FDE-005field-patterns/cross-functional-communication.mdUPDATED: 06/18/2026
Cross-Functional Communication
Pattern
Name: Cross-functional communication
When to use it: When engineering, product, customer stakeholders, sales, support, security, or operations need shared understanding.
Why it matters for FDE roles: FDEs often sit between customer reality and product/engineering execution.
Plain-English Description
Cross-functional communication is the habit of translating between groups so decisions, tradeoffs, risks, and next steps are clear.
Situation Signals
- Job listing signal: stakeholder management, customer-facing engineering, cross-functional collaboration.
- Customer signal: business users, admins, and technical teams have different priorities.
- Project signal: progress depends on decisions from multiple groups.
What To Ask
- Who needs to understand this decision?
- What does each group care about?
- Which tradeoff needs explicit approval?
- What is the next action, owner, and deadline?
What To Do
- Summarize decisions in plain language.
- Separate facts, assumptions, risks, and open questions.
- Translate technical constraints into business impact.
- Keep a visible owner for each next step.
Artifacts To Produce
- Diagram: stakeholder or systems map.
- Checklist: decisions, owners, risks, open questions.

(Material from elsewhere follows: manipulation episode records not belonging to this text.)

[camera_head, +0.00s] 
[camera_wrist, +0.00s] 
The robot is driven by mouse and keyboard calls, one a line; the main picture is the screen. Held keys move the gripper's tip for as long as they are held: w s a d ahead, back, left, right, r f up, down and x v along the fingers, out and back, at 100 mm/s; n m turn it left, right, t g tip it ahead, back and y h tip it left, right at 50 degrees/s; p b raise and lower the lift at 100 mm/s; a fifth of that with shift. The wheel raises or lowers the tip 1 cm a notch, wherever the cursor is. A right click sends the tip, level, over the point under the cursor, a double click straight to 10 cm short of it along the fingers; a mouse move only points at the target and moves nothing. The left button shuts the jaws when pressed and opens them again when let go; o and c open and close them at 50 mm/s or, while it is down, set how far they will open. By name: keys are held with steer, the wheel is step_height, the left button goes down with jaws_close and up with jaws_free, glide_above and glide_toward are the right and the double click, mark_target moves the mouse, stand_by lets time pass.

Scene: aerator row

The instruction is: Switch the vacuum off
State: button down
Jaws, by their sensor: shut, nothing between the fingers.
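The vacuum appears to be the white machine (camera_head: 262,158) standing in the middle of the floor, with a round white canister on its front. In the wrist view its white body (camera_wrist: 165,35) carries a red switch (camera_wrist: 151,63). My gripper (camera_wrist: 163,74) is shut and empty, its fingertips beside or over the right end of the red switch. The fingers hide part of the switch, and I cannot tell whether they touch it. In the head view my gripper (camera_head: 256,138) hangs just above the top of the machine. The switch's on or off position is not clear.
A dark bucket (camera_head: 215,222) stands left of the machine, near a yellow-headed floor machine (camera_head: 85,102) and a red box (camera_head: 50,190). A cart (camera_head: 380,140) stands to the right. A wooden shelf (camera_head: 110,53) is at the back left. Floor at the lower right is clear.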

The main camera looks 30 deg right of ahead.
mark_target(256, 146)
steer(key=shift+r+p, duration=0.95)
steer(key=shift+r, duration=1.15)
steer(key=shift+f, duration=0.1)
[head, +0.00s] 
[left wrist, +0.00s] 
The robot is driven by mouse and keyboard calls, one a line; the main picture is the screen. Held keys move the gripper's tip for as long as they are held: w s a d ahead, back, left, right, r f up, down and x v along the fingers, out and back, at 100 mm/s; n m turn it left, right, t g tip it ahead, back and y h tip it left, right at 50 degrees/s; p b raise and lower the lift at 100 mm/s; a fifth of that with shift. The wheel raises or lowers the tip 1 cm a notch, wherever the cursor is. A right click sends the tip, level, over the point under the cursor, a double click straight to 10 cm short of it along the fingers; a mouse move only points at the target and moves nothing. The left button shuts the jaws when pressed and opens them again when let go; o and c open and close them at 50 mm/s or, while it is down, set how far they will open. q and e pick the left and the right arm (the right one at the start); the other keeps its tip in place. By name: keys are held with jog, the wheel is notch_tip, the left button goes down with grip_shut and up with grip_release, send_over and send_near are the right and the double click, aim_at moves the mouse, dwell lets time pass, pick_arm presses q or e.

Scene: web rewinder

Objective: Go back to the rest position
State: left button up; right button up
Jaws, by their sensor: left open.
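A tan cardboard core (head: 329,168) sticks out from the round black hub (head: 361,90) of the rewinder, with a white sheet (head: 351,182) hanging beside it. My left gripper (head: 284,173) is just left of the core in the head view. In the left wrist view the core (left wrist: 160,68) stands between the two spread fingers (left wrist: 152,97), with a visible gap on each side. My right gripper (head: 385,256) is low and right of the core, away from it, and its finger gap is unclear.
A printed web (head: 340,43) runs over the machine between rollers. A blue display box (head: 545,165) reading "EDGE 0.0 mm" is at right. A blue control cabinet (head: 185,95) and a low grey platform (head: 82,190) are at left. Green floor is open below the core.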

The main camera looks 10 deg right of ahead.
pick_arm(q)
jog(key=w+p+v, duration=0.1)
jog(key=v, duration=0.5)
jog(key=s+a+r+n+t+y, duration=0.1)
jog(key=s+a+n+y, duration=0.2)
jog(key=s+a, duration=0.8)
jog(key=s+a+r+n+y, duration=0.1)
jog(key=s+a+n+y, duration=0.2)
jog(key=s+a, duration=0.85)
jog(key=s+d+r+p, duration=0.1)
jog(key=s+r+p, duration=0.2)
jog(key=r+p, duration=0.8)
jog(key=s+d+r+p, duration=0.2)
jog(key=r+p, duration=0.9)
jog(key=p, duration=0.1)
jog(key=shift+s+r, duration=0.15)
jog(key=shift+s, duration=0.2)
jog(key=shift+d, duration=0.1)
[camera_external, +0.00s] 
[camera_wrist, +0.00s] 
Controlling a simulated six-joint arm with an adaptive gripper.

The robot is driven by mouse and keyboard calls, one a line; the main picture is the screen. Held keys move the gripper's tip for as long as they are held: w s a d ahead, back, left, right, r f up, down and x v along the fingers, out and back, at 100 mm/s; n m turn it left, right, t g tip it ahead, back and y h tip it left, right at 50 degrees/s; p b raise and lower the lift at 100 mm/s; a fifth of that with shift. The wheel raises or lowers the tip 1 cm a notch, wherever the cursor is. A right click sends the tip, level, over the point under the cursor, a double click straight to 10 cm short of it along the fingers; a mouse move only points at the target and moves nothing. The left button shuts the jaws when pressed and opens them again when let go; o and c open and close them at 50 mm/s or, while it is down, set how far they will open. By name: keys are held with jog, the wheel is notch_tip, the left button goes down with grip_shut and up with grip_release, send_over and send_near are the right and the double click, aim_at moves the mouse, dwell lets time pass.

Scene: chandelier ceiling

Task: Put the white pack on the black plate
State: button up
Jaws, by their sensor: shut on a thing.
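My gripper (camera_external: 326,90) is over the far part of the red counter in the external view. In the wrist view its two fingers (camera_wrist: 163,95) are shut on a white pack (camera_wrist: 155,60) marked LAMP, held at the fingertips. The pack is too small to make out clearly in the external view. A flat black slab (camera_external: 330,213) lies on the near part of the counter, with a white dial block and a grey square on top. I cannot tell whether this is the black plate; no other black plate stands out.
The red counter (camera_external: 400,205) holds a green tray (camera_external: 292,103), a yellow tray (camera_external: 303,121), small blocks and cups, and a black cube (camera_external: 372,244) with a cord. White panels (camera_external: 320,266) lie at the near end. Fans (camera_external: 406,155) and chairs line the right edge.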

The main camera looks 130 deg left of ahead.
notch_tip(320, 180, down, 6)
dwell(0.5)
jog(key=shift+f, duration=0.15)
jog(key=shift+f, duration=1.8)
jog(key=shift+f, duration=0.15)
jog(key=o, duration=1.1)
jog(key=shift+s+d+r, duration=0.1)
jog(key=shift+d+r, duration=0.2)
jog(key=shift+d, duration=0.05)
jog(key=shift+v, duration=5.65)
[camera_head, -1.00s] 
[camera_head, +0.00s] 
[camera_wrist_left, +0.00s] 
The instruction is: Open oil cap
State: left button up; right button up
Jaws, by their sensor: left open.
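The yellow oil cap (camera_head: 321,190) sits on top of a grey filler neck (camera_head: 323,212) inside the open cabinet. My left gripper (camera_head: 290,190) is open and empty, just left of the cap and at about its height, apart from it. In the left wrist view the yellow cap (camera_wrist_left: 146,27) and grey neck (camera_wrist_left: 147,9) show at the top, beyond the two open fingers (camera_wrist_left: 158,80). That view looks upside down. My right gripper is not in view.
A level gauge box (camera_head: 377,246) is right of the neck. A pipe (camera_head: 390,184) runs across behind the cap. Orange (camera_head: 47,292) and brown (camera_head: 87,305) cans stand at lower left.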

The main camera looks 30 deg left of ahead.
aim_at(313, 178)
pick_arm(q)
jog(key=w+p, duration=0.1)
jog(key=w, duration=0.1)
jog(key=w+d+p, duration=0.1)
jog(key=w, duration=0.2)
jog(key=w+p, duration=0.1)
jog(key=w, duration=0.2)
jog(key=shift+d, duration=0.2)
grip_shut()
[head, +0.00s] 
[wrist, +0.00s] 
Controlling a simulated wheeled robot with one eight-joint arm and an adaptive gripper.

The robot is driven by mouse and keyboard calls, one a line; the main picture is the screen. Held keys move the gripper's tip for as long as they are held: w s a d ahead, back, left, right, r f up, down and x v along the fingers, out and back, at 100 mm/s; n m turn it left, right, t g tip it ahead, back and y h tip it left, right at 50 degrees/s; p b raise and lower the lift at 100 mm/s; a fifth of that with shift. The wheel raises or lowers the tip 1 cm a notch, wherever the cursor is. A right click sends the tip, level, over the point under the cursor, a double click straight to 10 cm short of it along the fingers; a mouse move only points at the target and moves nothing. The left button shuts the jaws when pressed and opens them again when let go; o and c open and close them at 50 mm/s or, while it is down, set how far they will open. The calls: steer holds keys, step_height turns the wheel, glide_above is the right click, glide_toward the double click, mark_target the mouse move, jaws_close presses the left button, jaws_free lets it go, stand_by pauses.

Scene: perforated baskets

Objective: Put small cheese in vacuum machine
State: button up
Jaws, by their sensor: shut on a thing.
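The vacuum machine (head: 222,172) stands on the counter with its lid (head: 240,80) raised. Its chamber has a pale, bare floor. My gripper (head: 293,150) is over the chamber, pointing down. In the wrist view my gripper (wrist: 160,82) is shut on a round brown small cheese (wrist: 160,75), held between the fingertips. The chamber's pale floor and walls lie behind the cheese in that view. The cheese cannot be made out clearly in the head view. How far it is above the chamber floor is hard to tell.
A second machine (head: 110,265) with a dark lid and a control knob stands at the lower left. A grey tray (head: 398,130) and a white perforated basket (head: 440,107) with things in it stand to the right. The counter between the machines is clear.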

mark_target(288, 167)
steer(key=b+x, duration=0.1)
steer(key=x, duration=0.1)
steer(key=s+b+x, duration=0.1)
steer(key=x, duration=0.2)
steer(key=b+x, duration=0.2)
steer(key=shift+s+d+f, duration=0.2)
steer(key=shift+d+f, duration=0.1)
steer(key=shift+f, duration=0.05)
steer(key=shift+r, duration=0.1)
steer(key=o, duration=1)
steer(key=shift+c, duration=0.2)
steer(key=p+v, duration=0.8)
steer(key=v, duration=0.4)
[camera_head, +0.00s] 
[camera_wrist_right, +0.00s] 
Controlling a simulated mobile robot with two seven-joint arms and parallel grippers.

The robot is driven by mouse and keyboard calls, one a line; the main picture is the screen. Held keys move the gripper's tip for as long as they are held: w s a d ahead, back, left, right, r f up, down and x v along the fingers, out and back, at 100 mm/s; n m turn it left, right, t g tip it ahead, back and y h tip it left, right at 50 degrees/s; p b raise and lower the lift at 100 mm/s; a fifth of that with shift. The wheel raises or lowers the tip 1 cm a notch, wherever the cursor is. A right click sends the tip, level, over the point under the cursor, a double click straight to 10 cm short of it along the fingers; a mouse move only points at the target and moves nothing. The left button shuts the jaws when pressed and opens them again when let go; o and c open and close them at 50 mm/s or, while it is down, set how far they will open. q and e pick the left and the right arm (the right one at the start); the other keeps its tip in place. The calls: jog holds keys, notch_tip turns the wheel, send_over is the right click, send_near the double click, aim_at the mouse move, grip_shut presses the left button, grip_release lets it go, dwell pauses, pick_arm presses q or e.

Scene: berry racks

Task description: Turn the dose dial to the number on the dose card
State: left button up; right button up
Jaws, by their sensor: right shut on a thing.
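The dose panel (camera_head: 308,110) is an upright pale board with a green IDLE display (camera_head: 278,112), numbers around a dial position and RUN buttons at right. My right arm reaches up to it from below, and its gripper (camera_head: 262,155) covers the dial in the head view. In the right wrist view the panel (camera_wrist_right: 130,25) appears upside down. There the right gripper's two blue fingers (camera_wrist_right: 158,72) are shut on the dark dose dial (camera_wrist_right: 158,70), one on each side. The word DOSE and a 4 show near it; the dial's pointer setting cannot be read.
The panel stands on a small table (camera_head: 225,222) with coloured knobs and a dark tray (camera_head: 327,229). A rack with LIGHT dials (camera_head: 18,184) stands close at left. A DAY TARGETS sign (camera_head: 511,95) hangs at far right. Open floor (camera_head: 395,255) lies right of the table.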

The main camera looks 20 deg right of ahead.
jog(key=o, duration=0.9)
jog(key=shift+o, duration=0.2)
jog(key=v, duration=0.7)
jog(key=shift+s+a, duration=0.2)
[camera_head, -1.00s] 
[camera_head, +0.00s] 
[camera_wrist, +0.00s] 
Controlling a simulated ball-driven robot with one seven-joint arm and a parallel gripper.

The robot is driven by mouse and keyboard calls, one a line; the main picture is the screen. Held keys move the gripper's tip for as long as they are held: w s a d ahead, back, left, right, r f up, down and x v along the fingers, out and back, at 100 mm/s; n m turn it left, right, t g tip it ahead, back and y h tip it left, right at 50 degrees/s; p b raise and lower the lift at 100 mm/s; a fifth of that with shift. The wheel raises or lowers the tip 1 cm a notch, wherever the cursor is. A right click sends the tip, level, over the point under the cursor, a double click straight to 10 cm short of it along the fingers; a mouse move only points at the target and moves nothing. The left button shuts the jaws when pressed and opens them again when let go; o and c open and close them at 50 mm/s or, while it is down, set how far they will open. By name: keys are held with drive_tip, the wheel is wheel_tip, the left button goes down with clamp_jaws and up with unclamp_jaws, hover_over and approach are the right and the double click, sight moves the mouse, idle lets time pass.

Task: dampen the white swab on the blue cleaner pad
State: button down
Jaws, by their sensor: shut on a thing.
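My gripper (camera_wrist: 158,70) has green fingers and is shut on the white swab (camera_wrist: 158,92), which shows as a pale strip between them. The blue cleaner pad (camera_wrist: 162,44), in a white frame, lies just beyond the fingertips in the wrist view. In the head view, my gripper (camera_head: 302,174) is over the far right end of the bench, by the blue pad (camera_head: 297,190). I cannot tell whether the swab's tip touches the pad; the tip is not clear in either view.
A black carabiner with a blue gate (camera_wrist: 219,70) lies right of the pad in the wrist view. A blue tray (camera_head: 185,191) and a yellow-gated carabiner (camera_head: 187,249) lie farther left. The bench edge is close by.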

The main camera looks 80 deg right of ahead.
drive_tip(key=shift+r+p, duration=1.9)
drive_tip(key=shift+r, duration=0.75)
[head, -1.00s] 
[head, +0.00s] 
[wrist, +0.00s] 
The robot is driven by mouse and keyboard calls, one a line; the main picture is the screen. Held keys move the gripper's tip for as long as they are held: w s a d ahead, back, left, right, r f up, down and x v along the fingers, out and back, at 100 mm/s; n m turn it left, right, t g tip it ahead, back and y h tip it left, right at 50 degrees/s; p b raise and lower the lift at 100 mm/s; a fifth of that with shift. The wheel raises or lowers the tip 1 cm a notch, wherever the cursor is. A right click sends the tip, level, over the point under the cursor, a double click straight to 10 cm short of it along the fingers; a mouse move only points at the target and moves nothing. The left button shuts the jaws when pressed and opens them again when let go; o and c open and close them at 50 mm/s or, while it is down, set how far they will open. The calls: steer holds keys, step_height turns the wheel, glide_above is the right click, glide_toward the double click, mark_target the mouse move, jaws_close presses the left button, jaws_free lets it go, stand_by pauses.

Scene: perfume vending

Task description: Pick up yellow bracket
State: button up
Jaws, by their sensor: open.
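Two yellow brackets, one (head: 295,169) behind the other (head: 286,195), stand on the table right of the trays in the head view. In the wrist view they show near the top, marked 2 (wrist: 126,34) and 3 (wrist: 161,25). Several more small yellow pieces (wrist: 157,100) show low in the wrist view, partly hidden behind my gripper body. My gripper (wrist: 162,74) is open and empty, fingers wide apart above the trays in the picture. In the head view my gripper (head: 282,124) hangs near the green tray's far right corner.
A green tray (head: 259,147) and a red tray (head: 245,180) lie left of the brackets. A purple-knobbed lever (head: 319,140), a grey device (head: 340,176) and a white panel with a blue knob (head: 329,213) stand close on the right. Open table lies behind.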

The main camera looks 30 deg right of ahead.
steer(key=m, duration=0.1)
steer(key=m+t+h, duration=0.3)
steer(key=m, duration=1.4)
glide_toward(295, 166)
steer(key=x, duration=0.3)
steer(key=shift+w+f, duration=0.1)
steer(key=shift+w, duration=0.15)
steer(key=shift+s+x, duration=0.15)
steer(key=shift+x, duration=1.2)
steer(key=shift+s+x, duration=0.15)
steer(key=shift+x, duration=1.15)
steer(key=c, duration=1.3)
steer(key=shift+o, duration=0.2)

- Demo/prototype: targeted walkthrough for each audience.
- Customer-facing note: decision summary and next actions.
Failure Modes
- Letting technical detail bury the decision.
- Assuming agreement because no one objected.
- Sharing the same explanation with every audience.
- No written follow-up after a meeting.
Interview Language
One sentence I could say in an interview:
I try to make cross-functional work explicit: what we know, what we assume, what we decided, who owns the next step, and what risk we accepted.